LGBTQ advocates filed a lawsuit Thursday challenging Florida’s controversial Parental Rights in Education Bill — which critics have dubbed the “Don’t Say Gay” law.

Why it matters: This is the first federal challenge to the law, which bans classroom instruction on sexual orientation and gender identity from kindergarten through 3rd grade.

The big picture: The lawsuit was filed by the National Center for Lesbian Rights and Kaplan Hecker & Fink LLP on behalf of Equality Florida and Family Equality, and contends that the new law violates students’ First Amendment and other constitutional rights, per AP.

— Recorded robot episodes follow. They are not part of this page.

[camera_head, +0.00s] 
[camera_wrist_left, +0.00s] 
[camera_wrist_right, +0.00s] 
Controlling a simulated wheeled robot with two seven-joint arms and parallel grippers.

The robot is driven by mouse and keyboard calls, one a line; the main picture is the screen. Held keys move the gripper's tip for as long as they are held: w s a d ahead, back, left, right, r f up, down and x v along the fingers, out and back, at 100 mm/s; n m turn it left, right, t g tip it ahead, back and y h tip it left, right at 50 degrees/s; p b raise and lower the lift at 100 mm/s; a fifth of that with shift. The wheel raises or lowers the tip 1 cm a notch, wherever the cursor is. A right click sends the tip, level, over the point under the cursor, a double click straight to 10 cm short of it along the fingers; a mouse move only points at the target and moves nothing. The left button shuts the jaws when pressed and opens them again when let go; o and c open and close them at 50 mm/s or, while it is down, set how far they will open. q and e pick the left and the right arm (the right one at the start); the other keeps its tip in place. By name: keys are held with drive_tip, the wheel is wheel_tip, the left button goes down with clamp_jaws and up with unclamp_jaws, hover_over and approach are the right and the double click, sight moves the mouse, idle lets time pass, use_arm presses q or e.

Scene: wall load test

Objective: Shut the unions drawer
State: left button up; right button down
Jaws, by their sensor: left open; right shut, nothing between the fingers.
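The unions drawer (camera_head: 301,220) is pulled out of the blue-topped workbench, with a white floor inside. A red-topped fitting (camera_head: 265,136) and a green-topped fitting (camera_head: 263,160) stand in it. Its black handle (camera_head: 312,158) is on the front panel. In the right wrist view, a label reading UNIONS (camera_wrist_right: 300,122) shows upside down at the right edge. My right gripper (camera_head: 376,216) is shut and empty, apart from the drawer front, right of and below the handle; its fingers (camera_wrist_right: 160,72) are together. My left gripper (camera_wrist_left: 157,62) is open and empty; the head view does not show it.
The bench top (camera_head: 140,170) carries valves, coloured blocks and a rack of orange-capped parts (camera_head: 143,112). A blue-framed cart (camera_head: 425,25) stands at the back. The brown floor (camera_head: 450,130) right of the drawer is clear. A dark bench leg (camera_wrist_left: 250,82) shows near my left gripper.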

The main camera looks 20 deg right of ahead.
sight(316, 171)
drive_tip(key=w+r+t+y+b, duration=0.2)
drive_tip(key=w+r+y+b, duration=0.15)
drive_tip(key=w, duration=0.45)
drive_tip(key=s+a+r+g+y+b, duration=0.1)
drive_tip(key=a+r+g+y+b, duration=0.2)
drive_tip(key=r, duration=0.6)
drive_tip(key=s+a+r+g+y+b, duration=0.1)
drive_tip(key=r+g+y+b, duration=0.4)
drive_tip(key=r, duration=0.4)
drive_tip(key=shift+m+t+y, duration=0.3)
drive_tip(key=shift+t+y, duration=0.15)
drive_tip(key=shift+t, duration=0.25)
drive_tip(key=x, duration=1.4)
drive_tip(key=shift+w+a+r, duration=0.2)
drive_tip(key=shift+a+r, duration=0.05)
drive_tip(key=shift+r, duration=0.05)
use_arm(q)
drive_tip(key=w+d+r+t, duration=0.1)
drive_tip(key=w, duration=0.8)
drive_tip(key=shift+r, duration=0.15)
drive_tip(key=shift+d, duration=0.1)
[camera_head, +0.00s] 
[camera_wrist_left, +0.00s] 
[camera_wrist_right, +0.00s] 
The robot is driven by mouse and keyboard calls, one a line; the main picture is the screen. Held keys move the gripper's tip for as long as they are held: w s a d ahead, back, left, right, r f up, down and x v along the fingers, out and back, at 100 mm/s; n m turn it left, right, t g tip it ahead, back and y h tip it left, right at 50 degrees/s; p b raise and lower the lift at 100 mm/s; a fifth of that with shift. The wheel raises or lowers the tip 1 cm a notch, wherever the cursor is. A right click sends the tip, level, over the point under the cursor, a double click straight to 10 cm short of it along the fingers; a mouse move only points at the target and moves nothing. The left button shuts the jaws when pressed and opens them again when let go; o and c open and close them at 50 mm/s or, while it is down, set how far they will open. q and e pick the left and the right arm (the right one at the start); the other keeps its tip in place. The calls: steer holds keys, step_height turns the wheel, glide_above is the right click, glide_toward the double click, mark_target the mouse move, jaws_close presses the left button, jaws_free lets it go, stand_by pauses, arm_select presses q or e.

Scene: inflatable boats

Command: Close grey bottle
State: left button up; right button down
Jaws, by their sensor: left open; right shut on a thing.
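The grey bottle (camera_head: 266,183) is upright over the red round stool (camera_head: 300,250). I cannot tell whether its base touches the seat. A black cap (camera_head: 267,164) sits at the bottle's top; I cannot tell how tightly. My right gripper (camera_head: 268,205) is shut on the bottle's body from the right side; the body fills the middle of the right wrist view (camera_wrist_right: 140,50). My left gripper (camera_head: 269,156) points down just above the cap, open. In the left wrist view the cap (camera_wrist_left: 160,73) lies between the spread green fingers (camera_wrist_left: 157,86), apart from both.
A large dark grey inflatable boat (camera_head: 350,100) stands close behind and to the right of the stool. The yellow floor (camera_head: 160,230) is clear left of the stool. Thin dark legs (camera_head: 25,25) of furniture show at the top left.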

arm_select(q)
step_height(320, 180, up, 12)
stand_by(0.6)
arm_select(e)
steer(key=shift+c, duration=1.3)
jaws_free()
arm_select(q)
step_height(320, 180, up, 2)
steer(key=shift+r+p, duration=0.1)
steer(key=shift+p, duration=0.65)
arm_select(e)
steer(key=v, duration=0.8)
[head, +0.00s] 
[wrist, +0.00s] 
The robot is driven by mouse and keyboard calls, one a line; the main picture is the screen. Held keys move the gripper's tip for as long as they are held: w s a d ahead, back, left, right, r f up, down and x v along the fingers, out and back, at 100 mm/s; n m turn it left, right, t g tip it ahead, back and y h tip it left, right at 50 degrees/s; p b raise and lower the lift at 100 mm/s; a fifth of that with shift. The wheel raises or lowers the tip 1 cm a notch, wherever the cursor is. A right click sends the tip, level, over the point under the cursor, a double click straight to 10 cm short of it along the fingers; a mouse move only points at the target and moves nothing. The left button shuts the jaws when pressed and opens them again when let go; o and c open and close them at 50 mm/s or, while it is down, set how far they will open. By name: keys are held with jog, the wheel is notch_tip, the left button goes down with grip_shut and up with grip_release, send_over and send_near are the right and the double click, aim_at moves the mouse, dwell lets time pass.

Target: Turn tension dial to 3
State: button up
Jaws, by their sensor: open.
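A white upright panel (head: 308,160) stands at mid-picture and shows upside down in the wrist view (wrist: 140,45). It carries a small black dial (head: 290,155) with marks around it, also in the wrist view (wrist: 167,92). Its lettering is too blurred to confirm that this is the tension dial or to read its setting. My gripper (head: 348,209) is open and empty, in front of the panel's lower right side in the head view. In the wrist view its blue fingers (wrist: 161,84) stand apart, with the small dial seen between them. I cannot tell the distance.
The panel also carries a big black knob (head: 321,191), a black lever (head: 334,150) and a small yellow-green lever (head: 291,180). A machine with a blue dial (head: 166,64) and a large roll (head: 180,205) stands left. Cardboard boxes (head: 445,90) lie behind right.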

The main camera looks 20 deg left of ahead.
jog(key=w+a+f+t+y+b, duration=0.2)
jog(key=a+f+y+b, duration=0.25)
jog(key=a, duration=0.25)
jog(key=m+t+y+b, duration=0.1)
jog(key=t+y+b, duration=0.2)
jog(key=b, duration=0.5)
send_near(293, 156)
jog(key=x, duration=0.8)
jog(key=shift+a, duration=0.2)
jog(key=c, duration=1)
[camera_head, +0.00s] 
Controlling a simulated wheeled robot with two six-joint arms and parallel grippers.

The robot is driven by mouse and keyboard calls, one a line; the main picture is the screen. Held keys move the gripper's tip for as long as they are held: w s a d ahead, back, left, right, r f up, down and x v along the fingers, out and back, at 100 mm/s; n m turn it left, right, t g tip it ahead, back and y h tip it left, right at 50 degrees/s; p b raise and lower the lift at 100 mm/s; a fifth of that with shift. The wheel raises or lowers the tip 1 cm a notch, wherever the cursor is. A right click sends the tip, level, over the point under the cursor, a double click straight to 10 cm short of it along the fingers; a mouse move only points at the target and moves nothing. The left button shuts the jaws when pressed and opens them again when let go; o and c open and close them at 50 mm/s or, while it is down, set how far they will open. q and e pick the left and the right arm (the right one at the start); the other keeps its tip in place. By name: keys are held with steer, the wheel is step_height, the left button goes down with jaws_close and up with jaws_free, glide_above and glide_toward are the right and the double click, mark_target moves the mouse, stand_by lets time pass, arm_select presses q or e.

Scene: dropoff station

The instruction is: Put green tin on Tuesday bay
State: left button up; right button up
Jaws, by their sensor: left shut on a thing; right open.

  • “In keeping with this longstanding commitment to ‘academic freedom’…the First Amendment protects students’ ‘right to receive information and ideas,'” the lawsuit read.
  • The law “is an unlawful attempt to stigmatize, silence, and erase LGBTQ people in Florida’s public schools,” it added.
  • “It offends principles of free speech and equal protection by seeking to censor discussions of sexual orientation or gender identity that recognize and respect LGBTQ people and their families.”

What they’re saying: “It is hard to imagine anything more offensive to our constitutional system than treating one group of school kids as second class based solely on who they are or who their parents are. This law cannot be allowed to stand,” Roberta Kaplan, a founding partner of Kaplan Hecker & Fink, said in a press release.

Editor’s note: This story has been updated with comment from one of the parties in the lawsuit.